Leave out the images and repeat the listing below without a single change.

▶

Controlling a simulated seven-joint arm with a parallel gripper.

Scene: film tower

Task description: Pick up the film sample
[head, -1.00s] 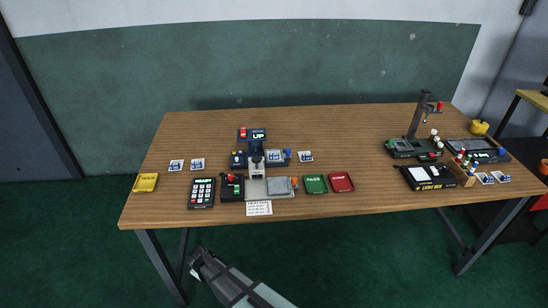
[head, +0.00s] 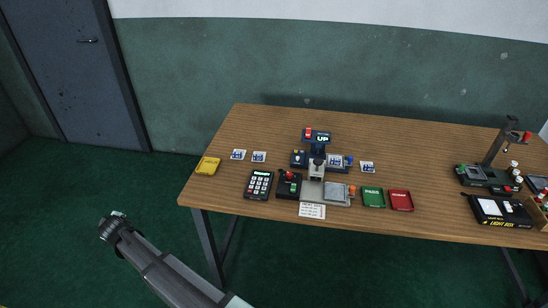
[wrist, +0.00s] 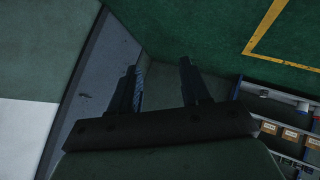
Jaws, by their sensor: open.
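Several small white-and-blue cards, which look like film samples, are on the wooden table in the head view. Two lie side by side at the left, one film sample (head: 238,154) and another (head: 259,156). A third card (head: 367,167) lies right of the central apparatus (head: 317,165), and a similar card (head: 336,160) sits at that apparatus. Which one the task means I cannot tell. My gripper (head: 112,223) is off the table, to its left and front, far from the cards. In the wrist view my gripper (wrist: 160,82) has its fingers apart with nothing between them.
On the table (head: 420,140) are a yellow tray (head: 208,166), a keypad (head: 259,184), a green tray (head: 373,197) and a red tray (head: 401,200). A stand (head: 490,175) and a light box (head: 500,212) are at the right. The table's back left is clear.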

◀

§ Final answer:
Controlling a simulated seven-joint arm with a parallel gripper.

Scene: film tower

Task description: Pick up the film sample
[head, -1.00s] 
[head, +0.00s] 
[wrist, +0.00s] 
Jaws, by their sensor: open.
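Several small white-and-blue cards, which look like film samples, are on the wooden table in the head view. Two lie side by side at the left, one film sample (head: 238,154) and another (head: 259,156). A third card (head: 367,167) lies right of the central apparatus (head: 317,165), and a similar card (head: 336,160) sits at that apparatus. Which one the task means I cannot tell. My gripper (head: 112,223) is off the table, to its left and front, far from the cards. In the wrist view my gripper (wrist: 160,82) has its fingers apart with nothing between them.
On the table (head: 420,140) are a yellow tray (head: 208,166), a keypad (head: 259,184), a green tray (head: 373,197) and a red tray (head: 401,200). A stand (head: 490,175) and a light box (head: 500,212) are at the right. The table's back left is clear.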

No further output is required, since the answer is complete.